The focus on getting publications was the driving force in my career as an academic scientist. Your next position/grant depends on the number of papers your research has generated. Each journal to which a researcher may submit a paper has an “impact factor”, a score measuring the number of times that particular journal’s papers are cited by subsequent research. The so called “Big Three” journals, Nature, Science and Cell have the highest impact factors, and having a first author paper in any of these journals is considered a high achievement and an aid to career progression. But do these journals contain the best scientific research? The Big Three do tend to accept papers that they consider contain “sexy” science, research that will make headlines. Some researchers have speculated that politics plays a role in getting into a well-known journal. I have had the experience of having a paper rejected by Nature only for them to publish a paper by a different lab on the same topic (and commenting on my research!). And the rising number of papers that have been retracted as flawed or fraudulent, (for example Science has recently retracted papers reporting cloned human embryos), is testimony that the Big Three journals don’t always publish the best science.
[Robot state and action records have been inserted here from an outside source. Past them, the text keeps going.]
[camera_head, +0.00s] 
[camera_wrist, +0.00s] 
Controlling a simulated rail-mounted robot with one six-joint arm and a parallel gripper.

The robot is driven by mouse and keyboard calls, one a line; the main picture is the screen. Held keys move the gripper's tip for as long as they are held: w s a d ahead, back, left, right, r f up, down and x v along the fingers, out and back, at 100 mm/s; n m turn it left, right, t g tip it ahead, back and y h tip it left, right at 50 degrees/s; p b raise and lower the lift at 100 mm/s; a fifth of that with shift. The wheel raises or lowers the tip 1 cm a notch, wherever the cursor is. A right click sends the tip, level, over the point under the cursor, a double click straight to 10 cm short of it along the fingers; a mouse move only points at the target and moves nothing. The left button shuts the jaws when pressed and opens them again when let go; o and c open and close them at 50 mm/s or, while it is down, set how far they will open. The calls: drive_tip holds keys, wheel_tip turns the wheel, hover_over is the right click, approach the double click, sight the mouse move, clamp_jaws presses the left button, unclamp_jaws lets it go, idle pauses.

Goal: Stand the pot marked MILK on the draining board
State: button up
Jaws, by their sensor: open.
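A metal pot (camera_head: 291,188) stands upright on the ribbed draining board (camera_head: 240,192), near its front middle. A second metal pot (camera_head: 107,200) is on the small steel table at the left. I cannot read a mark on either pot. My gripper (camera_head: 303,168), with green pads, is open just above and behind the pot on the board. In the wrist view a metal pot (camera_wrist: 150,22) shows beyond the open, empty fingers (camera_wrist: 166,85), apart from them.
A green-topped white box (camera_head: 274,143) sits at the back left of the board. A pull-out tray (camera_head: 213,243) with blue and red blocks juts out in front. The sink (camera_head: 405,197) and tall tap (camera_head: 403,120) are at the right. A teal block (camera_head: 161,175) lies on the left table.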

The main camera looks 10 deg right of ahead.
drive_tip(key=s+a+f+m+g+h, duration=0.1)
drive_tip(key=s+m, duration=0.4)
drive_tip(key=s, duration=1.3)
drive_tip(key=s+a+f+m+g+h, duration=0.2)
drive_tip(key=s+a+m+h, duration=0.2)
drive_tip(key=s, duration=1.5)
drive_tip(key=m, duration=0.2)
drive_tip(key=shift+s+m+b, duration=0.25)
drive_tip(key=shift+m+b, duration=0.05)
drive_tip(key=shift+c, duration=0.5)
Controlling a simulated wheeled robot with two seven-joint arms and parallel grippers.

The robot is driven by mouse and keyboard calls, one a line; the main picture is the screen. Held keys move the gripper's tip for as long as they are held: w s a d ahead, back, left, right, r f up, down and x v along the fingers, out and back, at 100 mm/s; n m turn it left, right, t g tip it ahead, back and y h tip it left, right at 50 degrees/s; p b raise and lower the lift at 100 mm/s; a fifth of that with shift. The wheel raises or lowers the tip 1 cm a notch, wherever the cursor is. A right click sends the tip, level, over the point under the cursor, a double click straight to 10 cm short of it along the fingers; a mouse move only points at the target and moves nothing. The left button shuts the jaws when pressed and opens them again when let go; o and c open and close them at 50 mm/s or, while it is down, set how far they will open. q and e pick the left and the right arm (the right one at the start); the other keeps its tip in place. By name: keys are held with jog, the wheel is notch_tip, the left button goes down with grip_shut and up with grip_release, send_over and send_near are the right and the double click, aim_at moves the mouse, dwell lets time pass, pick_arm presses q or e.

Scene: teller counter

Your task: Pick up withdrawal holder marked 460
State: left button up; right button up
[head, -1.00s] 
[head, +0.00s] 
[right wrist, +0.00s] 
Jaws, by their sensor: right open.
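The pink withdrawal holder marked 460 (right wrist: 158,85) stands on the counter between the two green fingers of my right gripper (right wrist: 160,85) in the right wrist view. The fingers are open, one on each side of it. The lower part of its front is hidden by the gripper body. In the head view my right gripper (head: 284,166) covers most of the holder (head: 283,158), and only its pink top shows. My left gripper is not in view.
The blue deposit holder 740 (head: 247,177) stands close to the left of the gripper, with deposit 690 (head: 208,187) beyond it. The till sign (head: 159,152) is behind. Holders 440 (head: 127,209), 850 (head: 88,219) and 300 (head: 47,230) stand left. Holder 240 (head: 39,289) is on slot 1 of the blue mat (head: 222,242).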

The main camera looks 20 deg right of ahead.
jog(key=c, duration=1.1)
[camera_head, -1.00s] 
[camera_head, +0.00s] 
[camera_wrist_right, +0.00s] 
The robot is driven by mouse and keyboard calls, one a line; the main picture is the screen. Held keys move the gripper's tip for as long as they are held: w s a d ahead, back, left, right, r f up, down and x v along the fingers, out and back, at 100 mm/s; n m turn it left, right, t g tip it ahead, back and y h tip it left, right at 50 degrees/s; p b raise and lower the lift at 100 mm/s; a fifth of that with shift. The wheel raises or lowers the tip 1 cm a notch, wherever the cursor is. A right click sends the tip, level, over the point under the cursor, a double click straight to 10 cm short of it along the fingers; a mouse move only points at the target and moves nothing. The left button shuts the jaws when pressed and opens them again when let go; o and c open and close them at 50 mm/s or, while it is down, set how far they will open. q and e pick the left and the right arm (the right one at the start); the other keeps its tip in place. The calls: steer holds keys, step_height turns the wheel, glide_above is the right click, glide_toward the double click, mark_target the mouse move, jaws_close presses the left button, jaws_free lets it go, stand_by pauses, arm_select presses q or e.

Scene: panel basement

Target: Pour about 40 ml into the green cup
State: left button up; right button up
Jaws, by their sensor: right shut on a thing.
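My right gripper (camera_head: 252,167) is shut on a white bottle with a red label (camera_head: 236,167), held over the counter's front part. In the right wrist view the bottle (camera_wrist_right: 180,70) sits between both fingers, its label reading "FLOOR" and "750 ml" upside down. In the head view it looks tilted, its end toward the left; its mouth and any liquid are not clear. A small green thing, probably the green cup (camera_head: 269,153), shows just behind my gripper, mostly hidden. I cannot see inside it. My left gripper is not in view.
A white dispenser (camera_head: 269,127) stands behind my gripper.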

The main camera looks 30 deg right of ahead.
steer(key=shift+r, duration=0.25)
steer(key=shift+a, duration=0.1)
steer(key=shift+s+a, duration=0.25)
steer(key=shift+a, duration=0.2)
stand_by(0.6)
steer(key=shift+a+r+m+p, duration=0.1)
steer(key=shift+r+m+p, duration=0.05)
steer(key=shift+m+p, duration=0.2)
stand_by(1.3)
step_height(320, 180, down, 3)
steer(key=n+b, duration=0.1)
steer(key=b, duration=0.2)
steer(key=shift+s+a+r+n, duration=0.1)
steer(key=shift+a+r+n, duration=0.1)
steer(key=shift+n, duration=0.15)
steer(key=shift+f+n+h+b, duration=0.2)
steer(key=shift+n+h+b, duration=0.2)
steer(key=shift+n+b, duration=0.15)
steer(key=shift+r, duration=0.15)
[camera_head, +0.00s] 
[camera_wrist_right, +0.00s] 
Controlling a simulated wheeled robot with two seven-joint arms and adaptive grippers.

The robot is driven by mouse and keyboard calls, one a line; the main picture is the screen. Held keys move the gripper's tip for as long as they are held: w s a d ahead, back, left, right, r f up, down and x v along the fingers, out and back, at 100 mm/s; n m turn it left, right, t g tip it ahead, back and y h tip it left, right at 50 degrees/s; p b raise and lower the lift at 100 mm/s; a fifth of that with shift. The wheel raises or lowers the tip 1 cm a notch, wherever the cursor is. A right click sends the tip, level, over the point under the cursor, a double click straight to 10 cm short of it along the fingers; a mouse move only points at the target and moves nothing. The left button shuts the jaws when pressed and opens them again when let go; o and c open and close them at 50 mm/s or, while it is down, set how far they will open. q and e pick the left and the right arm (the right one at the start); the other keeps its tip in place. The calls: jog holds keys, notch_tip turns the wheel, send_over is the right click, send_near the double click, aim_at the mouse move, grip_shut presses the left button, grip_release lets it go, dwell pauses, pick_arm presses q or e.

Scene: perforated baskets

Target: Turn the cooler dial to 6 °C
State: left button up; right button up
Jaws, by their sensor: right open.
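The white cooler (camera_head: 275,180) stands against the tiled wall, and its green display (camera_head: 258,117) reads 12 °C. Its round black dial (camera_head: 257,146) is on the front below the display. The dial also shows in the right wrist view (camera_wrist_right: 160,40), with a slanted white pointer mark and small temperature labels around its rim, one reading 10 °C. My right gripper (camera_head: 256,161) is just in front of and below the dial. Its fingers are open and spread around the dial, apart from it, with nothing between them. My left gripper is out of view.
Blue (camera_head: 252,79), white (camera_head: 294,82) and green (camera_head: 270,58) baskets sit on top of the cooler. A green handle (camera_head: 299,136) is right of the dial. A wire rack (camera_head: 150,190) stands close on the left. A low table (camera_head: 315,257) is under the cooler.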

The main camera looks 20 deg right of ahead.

A Flawed Academic Career Structure
In a recent Guardian article Schekman described how the career incentives to publish in well-known journals is as damaging to science as big bonuses were in damaging the finance and banking industries. There is perhaps a public perception that scientists focus their work for humanity’s best interests which in some cases is arguably not the case. But academic scientists are at the mercy of a system that is at fault, and universities and funding bodies should look at the quality of the science produced and not just where the research is published when considering positions and grants to be awarded. I am particularly pleased by how our universities are now taking into account the commercial impact that research has, and aligning PhD students with industry so the future generation of researchers are not just limited to an academic career. Of course there should always be a place for research that is not for a commercial purpose, but in my new career as an IP lawyer I am excited by the quality of the innovative science being spun out of our universities. Scotland has a poor reputation for translating academic research into commercially viable products or services, and I believe to change this the scientific academic career structure, and how it is incentivised, has to be reviewed.